While Assassin's Creed: Revelations was just released, I am reviewing AC: Brotherhood because I just completed the game in order to play AC: Revelations.  As I repeatedly reference, I only reentered gaming last spring with an Xbox 360 and since that time I played through all of the AC games to prepare for the release of Revelations this fall.  I am relishing the exercise of writing about gaming thus I am reviewing AC: Brotherhood while the game is fresh in my mind and will review AC: Revelations after my play through.

The AC franchise is heavily story based, perhaps only rivaled currently by Mass Effect, and both franchises explore how to meld a complex narrative into engaging gameplay.  From the first game in AC the constantly twisting story is its own impetus for the gamer to see the game through.  In a rare beginning, AC: Brotherhood begins exactly where AC:2 ended because of the imperative link to the narrative.  The ensuing introductory sequences skillfully combine story and gameplay to interweave the dual stories of Desmond Miles and Ezio de Firenze.

Once again, the hunt is on amongst the Assassins and the Templars for a piece of Eden while we, the masses, remain woefully unaware of the battle for our minds and quality of life.  In this single minded pursuit to save the world Ezio can only woe women while wearing a mask and Desmond never takes off his messenger bag.  The price heroes pay. 

Ezio travels to Renassiance Rome and he is now able to establish a Brotherhood of recruited assassins who assassinate targets on his signal.  While these new allies are essentially another tool in Ezio's utility belt for meting out death to those deserving, much like the previous addition of the crossbow, signaling for a young assassin to strike down my enemy from afar only increased my sensation of being a master assassin.  Combat as a whole is enriched with a one hit, one kill execution style series of deaths amongst a crowd of guards but requires patience to master.
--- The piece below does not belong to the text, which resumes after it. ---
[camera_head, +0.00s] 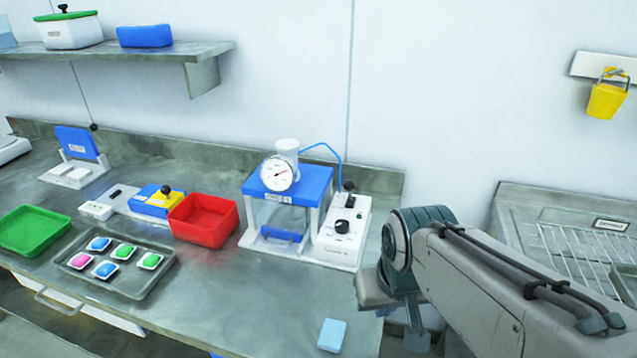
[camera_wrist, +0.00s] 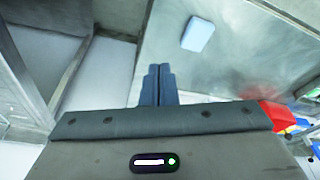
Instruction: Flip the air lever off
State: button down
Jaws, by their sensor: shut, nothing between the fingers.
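The dosing device has a blue lid (camera_head: 290,184), a round dial gauge (camera_head: 277,174) and clear walls, and stands on the counter in the head view. Beside it is a white control box (camera_head: 337,250). A small black-knobbed lever (camera_head: 348,187) sticks up at the box's top, and a round black knob (camera_head: 341,227) is on its face. I cannot read which is the air lever or its position. My gripper (camera_wrist: 157,85) is shut and empty in the wrist view, above the counter's front edge, apart from the box. My arm hides the fingers in the head view.
A light blue block (camera_head: 332,335) lies near the counter's front edge. A red bin (camera_head: 204,220), a grey tray (camera_head: 148,285) of small coloured packs and a green tray (camera_head: 33,231) are to the left. A wire rack (camera_head: 580,245) is at right. Counter in front of the device is clear.

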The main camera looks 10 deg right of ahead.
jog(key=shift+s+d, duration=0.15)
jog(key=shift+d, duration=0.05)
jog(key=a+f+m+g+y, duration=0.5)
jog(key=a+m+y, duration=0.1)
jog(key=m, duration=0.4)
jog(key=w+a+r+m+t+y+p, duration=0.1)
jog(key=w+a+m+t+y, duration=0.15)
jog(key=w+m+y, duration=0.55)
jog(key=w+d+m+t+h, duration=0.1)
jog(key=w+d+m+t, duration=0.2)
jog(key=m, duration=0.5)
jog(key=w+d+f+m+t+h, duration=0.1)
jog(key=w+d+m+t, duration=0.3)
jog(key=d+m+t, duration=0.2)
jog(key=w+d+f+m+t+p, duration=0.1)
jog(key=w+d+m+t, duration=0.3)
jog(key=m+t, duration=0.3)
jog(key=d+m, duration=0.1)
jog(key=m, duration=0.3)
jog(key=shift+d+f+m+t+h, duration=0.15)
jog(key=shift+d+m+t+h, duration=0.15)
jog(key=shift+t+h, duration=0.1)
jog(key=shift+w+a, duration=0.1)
The leveling up system for the assassins in which your recruits are sent on missions across Europe for experience, money, and items initially requires strategic thinking but is easy to grasp and complete.  In tandem with recruitment Ezio is tasked with freeing Rome from the Borgia family's influence by taking over towers in each district.  After a district is freed Ezio is able to invest in the local shops in order in efforts to eventually restore Rome from the decay of Borgia greed.  The economic system is much improved.  While the economy will eventually break, you will have more money than you can possibly spend, it will be intact for the majority of the game. 
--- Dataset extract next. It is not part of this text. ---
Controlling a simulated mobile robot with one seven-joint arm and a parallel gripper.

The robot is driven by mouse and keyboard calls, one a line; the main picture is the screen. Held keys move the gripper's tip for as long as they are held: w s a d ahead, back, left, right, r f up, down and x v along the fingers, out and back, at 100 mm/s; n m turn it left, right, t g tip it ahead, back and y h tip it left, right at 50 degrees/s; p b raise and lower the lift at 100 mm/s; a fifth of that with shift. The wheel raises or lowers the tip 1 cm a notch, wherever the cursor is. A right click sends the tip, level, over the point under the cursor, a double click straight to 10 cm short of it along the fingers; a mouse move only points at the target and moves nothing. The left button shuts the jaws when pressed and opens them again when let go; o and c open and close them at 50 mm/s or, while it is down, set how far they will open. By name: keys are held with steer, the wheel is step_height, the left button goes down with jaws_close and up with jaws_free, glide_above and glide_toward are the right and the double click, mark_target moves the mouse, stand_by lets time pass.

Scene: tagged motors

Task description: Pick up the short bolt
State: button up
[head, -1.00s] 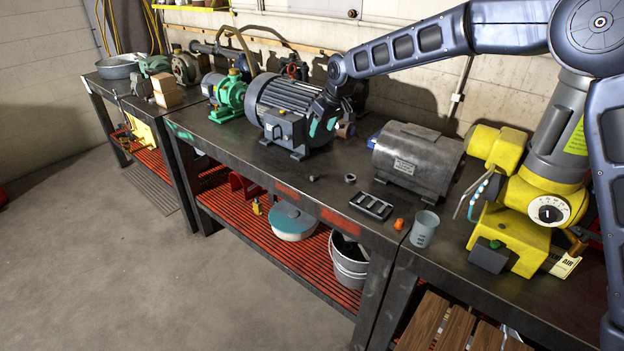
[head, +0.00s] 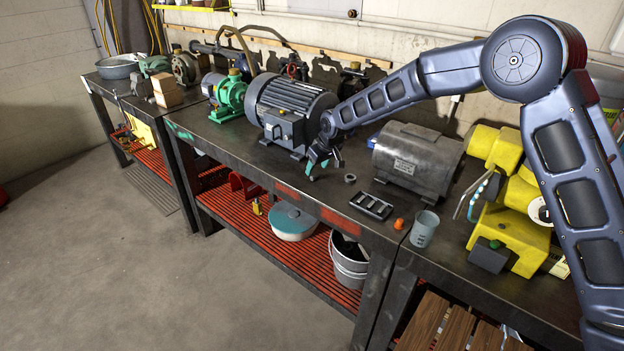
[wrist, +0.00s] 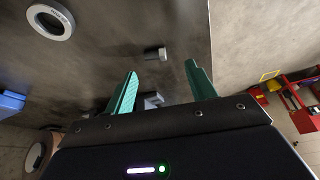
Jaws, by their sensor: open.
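A short grey bolt (wrist: 155,53) lies on the dark bench top in the wrist view, just beyond the fingertips and roughly in line with the gap between them. My gripper (wrist: 161,69) is open, its two green fingers apart with nothing held. In the head view my gripper (head: 324,170) hangs low over the bench, in front of the grey motor (head: 290,108). The bolt is hard to make out there, behind or beside the fingers. A second small grey piece (wrist: 150,101) shows between the fingers; I cannot tell what it is.
A metal ring (head: 350,178) lies to the right of my gripper; it also shows in the wrist view (wrist: 50,20). A dark tray (head: 371,206), an orange piece (head: 399,224), a cup (head: 423,229) and a grey housing (head: 417,160) stand farther right. The bench's front edge is close.

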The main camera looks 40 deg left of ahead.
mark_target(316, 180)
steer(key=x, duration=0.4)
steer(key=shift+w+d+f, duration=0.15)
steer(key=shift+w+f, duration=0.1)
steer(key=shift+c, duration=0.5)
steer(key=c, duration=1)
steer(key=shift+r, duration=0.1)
As a sandbox game, there are a multitude of available side quests that range from great to good.  Relative to the side quests the main story arc is short but each sequence is strong.  Due to spending most of your time in side quests the gameplay overall plays like a series of short stories that are based on a central theme.  The tie-ins make sense until you describe the game to a friend and try to explain that the assassin recruitment is triggered when you free a district from their Borgia tower then the recruits can earn items on their mission that you take to shops to unlock items.  Meanwhile different factions have their own series of side quests.  Plus you can now strive towards "100% synch" in all missions in which the mission is completed according to certain parameters such as to complete the assassination with the hidden blade or without being detected.  Honestly, I attempted the "100% synch" until the requirements became so difficult that I preferred to progress the story rather than languish over completing the sequence in 8 minutes.  I attained "100% synch" when I could and finished the game with 70% at "100% synch."  I am excited to jump back in to reattempt my failed tries.